« L’esclavage par ascendance, désormais reconnu comme un délit dans le nouveau code de procédure pénale du Mali, constitue une avancée historique dans la lutte contre une pratique qui nie la dignité humaine. Mais cette victoire ne doit pas masquer une réalité : une loi, sans application rigoureuse, reste un texte dénué de sens. L’exemple de la Mauritanie, où l’esclavage persiste malgré une interdiction légale vieille de plusieurs décennies, nous met en garde contre l’inaction.
En Mauritanie, l’esclavage a été officiellement aboli en 1981, ce qui en fait le dernier pays au monde à franchir cette étape. Cependant, il a fallu attendre 2007 pour qu’une loi criminalisant explicitement cette pratique soit adoptée, prévoyant des sanctions pour les auteurs d’actes esclavagistes.

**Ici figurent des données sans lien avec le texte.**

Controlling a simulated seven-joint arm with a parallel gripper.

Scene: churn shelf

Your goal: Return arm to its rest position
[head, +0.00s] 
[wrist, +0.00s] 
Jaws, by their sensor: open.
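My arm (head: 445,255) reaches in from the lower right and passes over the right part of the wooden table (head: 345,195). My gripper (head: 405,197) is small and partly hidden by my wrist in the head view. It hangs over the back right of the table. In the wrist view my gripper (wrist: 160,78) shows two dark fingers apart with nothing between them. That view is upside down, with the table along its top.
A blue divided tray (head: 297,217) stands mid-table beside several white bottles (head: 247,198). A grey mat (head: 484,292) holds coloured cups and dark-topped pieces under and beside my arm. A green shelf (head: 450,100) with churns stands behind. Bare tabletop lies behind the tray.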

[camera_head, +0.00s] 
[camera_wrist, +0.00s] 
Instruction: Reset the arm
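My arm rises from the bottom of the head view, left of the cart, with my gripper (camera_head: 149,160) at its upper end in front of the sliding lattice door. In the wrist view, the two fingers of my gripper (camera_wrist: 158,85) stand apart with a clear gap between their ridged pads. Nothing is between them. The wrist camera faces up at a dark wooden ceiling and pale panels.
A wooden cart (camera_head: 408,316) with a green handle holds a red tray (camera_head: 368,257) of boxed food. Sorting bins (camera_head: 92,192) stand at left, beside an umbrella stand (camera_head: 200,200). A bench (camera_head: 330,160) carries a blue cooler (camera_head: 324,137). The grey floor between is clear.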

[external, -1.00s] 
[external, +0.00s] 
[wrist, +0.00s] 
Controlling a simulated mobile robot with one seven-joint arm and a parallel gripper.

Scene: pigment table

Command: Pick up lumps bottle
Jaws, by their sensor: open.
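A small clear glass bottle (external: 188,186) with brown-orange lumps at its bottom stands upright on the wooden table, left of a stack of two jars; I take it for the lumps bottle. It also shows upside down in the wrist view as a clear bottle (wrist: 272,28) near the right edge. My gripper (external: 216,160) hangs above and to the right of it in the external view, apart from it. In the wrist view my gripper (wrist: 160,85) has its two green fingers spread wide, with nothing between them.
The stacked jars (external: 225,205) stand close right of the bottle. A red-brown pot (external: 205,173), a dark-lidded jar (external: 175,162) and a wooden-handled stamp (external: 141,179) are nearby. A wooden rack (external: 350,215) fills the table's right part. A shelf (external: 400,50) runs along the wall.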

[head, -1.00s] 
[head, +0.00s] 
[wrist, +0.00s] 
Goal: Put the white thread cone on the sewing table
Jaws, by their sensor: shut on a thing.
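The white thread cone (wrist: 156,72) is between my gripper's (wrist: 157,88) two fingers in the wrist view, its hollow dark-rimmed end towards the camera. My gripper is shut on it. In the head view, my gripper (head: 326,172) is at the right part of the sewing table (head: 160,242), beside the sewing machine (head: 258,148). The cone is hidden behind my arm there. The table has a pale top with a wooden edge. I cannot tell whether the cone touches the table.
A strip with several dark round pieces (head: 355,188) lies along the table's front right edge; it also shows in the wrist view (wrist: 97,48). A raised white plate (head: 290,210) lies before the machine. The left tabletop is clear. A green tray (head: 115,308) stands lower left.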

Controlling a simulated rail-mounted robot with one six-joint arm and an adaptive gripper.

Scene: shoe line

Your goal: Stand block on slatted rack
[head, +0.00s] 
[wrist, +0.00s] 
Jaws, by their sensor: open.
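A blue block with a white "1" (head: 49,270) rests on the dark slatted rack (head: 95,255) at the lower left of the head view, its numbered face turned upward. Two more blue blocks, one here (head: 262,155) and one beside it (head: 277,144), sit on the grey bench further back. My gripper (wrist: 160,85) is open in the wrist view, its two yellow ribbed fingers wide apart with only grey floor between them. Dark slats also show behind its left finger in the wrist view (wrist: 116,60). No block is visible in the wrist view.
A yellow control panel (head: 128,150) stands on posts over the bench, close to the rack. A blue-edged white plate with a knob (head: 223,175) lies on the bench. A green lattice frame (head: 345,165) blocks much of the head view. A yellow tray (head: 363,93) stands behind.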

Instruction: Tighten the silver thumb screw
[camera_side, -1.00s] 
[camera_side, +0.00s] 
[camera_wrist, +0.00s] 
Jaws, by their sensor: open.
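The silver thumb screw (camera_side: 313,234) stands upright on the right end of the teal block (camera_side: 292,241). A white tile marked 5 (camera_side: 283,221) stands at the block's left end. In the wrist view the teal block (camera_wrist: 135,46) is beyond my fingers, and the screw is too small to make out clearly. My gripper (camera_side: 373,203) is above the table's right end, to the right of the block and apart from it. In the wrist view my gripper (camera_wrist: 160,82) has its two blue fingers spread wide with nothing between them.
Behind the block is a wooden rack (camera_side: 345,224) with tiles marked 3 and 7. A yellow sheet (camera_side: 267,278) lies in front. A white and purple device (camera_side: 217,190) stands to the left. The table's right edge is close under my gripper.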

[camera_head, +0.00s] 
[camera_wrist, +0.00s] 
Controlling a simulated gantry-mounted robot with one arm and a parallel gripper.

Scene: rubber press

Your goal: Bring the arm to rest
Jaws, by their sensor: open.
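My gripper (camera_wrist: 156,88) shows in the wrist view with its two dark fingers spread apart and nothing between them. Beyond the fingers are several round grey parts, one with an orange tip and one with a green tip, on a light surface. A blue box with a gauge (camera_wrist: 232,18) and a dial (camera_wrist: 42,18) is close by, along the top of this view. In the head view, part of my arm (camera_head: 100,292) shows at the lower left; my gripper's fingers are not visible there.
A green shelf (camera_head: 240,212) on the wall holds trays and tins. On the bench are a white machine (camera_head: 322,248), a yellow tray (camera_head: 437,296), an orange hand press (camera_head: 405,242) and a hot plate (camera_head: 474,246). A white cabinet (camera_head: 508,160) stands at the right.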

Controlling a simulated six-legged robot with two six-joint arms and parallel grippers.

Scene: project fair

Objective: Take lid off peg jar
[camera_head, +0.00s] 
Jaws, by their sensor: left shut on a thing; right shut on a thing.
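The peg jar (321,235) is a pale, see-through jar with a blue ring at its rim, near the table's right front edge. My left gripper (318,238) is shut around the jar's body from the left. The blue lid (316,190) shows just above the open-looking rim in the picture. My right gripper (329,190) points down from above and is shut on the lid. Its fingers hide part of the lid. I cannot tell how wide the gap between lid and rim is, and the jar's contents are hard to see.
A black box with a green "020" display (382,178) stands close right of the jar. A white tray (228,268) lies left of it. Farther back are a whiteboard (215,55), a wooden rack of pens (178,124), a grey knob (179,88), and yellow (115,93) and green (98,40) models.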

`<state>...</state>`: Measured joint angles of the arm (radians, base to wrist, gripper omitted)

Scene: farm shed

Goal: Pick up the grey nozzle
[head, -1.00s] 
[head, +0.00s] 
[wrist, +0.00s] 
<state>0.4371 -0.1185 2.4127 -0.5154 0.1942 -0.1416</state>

En 2015, cette législation a été renforcée : l’esclavage a été requalifié en « crime contre l’humanité », et les peines ont été alourdies pour les responsables. Malgré ces avancées, l’application reste faible. Les victimes continuent de dénoncer les obstacles à l’accès à la justice, les pressions sociales, et parfois même la complicité de certains responsables locaux.
Adopter une loi, c’est en poser les bases. Faire disparaître ce fléau est un tout autre défi. La justice malienne doit être à la hauteur de cette mission. Les magistrats, première ligne de défense contre l’impunité, doivent être formés pour traiter ces infractions avec tout le sérieux qu’elles méritent. Les auteurs d’actes d’esclavage doivent être poursuivis et lourdement punis, sans exception.
Mais la répression seule ne suffira pas. Les victimes doivent être protégées, soutenues et réhabilitées. Sans soutien, ils risquent de retomber dans des situations de dépendance. Parallèlement, un immense travail de sensibilisation doit être mené pour briser les chaînes invisibles des mentalités, souvent encore prisonnières de traditions oppressives.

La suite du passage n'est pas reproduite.